Sometimes it works. Perhaps the best example was JFK’s declaration that we would walk on the moon.

Most of the time, though, it doesn’t. Mostly because the statements sound good to a politicians base of supporters but rarely have any relationship to reality.

Take, for example, Beto O’Rourke’s call for taking AR-15s and AK-47s off the streets forever. The Associated Press decided to explore how difficult it would be to take the guns.

Democratic presidential candidate Beto O’Rourke’s recent vow to take away people’s AR-15 and AK-47 rifles raised one big question: How is it possible to round up the millions of such guns that exist in the United States?

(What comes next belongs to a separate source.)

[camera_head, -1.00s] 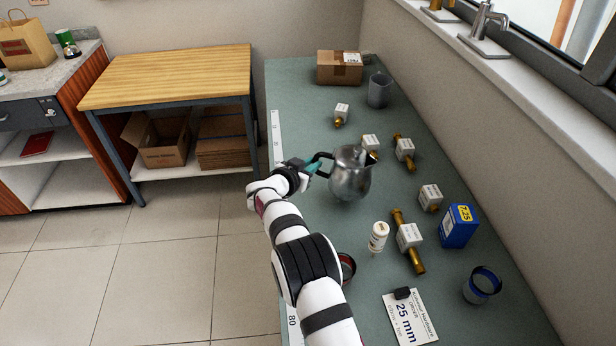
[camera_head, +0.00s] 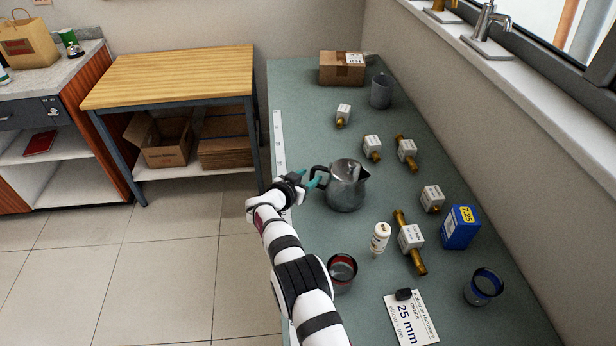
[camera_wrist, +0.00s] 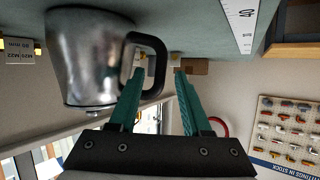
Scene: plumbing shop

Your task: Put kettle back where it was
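The shiny metal kettle (camera_head: 345,188) stands upright on the green bench top, its black handle (camera_head: 318,174) toward my gripper and its spout to the right. My gripper (camera_head: 312,182) is at the handle side, at the bench's left part. In the wrist view the kettle (camera_wrist: 88,55) appears upside down at the left. The teal fingers of my gripper (camera_wrist: 159,75) are apart there, one on each side of the outer part of the handle (camera_wrist: 158,62), with gaps showing. Whether a finger touches the handle is unclear.
A white bottle (camera_head: 380,238), a red-rimmed cup (camera_head: 341,272) and brass fittings with white tags (camera_head: 411,238) stand near the kettle. A blue box (camera_head: 460,227) is to the right. A cardboard box (camera_head: 342,68) and grey mug (camera_head: 381,91) stand at the far end.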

The number of AR-15 and AK-47s in the U.S. is estimated at a staggering 16 million, creating logistical challenges to take them out of circulation. Many gun owners are also unwilling to turn over the weapons, and if the government offered to buy them all back at face value, the price tag could easily run into the billions of dollars.

And that’s if people are willing to sell them to the government regardless of price. Many gun owners have vowed not to sell them at any price, so the upside is that a mandatory buyback wouldn’t cost the government close to that much, but only because so few would willingly do any such thing.

O’Rourke’s pointed declaration during a recent debate — “Hell yes, we’re gonna take your AR-15, your AK-47” — stoked longstanding fears among gun owners that Democrats are less interested in safety or finding a middle ground, and just want to confiscate guns. Even some gun-control advocates aren’t so sure that confiscating firearms will work.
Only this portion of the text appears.